Das Dorf ist nur zu erreichen, indem man dem Busfahrer mitteilt, man wolle 47 Kilometer hinter der Stadt aussteigen. Hier leben die Alten und die Kinder, die Generation dazwischen ist in die Städte gegangen. Zhangs „Self-Portrait: Birth in 47 KM“ eröffnet am Samstag die Filmreihe „Outcry and Whisper“, mit der im Zeughauskino mit insgesamt 16 Arbeiten das unabhängige dokumentarische Filmschaffen chinesischer Regisseurinnen vorgestellt wird.

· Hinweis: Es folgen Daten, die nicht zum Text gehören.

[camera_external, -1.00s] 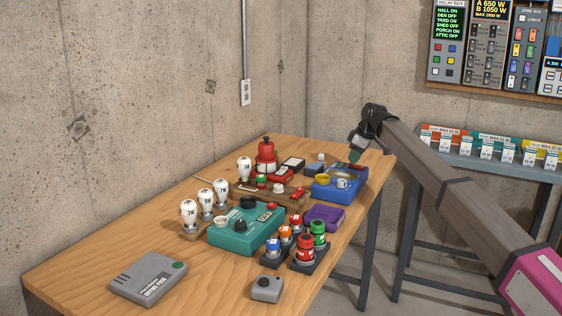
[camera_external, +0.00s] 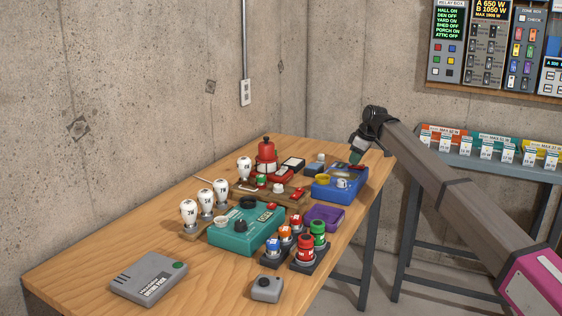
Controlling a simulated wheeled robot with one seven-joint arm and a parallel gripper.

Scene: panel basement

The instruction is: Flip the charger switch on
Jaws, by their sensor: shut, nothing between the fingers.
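A blue box (camera_external: 333,192) stands near the table's right edge. It carries a yellow round part (camera_external: 322,181), a pale round part (camera_external: 342,184) and a dark strip along its far side. It may be the charger; no label on it can be read. I cannot make out a charger switch or its position at this size. My gripper (camera_external: 355,158) is shut and empty, pointing down at the far right corner of the blue box. Its tips are at or just above the box; I cannot tell whether they touch.
A teal box (camera_external: 232,240), several white bulbs (camera_external: 189,212), a red lantern-like item (camera_external: 266,156), a purple tray (camera_external: 324,217) and red, green, blue and orange capped pieces crowd the table. A grey flat box (camera_external: 147,279) lies at the front left. Bare wood (camera_external: 110,244) shows at left.

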Der chinesische Dokumentarfilm, wie wir ihn heute kennen, ist eines der wichtigsten Ergebnisse des medialen Umbruchs in China Ende der 1980er Jahre. Teils in Überschneidung mit Arbeiten von Regisseuren der sechsten Generation wie Jia Zhangke, Lou Ye und Wang Bing, die mit Mischformen aus Spiel- und Dokumentarfilm bekannt wurden, begannen Filmemacher jenseits der Pekinger Filmakademie wie Wu Wen­guang mit Dokumentarfilmen über gesellschaftliche Außenseiter, die bis dahin unsichtbar geblieben waren. Gemeinsam mit seiner Partnerin, der Tänzerin Wen Hui, gründete Wu Mitte der 1990er Jahre im unterdessen abgerissenen Pekinger Vorort Caochangdi das Living Dance Studio.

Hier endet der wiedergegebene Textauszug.